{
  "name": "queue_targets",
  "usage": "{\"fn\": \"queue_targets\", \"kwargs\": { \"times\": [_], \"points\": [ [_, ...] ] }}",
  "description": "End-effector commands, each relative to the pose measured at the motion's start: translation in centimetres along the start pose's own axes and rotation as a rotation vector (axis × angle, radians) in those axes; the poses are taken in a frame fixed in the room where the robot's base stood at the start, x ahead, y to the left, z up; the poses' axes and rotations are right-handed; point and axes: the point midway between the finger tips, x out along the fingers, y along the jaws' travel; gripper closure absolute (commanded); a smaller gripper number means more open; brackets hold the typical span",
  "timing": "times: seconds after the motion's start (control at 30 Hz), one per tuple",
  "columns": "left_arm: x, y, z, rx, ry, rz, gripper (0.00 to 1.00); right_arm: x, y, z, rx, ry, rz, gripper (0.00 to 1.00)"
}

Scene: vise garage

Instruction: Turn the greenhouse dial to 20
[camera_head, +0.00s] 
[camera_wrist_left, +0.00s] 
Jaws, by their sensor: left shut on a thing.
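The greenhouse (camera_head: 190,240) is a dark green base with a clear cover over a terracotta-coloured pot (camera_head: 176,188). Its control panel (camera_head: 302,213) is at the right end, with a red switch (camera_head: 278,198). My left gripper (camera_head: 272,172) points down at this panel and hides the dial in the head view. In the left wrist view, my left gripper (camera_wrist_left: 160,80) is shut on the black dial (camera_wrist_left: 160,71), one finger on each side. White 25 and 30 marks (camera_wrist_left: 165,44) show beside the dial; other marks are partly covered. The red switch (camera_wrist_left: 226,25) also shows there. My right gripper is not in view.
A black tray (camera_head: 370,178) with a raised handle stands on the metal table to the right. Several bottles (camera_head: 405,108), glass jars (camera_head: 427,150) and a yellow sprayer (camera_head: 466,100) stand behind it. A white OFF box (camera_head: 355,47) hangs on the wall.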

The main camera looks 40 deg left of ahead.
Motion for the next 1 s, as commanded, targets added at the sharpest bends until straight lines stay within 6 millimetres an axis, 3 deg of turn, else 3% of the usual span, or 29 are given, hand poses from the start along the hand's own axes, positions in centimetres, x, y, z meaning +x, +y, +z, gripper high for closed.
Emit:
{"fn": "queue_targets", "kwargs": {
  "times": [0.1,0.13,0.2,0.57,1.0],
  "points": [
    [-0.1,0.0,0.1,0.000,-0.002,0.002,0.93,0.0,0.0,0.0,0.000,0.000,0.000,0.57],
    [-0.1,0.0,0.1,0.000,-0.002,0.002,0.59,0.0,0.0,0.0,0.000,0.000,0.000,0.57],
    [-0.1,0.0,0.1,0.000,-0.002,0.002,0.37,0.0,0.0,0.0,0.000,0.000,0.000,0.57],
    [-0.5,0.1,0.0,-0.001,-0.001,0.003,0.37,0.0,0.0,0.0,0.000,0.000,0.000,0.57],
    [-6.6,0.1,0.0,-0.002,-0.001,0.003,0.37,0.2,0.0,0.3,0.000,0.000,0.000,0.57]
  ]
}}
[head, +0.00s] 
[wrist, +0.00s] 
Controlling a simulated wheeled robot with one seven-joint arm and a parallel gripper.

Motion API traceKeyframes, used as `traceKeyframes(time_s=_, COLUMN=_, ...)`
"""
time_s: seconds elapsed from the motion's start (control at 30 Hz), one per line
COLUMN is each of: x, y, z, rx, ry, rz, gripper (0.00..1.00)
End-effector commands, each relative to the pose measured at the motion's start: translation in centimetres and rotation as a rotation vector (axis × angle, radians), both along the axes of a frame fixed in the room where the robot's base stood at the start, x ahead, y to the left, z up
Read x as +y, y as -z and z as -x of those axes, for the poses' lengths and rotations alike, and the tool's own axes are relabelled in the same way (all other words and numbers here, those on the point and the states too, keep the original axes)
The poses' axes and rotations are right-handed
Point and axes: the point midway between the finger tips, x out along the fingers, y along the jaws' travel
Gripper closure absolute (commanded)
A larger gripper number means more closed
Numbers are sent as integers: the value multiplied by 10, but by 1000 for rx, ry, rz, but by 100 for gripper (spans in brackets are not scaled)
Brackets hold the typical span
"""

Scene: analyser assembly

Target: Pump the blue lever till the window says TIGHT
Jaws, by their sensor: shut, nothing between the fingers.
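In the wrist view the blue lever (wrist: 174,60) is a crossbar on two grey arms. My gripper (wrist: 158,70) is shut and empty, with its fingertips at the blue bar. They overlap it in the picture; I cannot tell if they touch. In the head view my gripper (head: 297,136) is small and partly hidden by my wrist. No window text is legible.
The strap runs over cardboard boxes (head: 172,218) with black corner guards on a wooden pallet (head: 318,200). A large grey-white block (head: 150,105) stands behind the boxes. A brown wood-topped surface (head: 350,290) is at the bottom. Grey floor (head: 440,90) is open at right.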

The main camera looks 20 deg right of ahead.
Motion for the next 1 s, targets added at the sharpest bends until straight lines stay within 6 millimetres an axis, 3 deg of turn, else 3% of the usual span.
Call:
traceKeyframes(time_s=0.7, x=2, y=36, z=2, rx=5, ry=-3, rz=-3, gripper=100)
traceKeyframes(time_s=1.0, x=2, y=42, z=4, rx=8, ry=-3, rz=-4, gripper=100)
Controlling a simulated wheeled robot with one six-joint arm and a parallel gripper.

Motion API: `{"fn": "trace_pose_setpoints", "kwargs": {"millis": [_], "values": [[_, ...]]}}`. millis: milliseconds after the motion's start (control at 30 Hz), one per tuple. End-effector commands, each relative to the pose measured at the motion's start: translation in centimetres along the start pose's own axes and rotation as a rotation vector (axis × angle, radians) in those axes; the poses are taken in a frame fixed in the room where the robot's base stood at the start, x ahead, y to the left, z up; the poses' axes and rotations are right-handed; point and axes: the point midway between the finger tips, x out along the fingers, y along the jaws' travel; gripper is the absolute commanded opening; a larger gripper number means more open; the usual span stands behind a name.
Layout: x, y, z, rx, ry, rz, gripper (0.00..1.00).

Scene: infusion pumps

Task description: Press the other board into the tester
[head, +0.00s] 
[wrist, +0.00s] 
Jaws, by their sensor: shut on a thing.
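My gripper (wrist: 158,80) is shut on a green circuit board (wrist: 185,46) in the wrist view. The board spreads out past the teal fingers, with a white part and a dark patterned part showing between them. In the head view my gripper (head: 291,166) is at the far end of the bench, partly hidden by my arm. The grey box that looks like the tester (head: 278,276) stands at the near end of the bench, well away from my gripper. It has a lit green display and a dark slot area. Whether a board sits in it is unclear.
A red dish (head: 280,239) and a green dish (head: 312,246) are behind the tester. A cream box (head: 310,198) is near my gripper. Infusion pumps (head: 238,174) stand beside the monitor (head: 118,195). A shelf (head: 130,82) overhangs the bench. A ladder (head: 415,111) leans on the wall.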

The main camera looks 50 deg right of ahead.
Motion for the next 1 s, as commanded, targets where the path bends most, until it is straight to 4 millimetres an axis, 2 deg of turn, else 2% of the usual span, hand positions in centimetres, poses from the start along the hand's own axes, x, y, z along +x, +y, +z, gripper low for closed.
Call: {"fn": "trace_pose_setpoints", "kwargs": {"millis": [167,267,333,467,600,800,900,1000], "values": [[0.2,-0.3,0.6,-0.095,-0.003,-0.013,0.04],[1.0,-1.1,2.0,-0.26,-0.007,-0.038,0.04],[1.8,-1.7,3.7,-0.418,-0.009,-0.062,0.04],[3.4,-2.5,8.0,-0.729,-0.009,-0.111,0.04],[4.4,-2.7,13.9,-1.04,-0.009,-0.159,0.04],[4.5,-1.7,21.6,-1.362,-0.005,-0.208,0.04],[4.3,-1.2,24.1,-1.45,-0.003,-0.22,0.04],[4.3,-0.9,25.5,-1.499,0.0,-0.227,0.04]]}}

____

■ WHAT YOU SHOULD DO
Each line holding "typical" must be found and copied.

■ RESULT FOR THIS EXERCISE
  "description": "End-effector commands, each relative to the pose measured at the motion's start: translation in centimetres along the start pose's own axes and rotation as a rotation vector (axis × angle, radians) in those axes; the poses are taken in a frame fixed in the room where the robot's base stood at the start, x ahead, y to the left, z up; the poses' axes and rotations are right-handed; point and axes: the point midway between the finger tips, x out along the fingers, y along the jaws' travel; gripper closure absolute (commanded); a smaller gripper number means more open; brackets hold the typical span",
Brackets hold the typical span

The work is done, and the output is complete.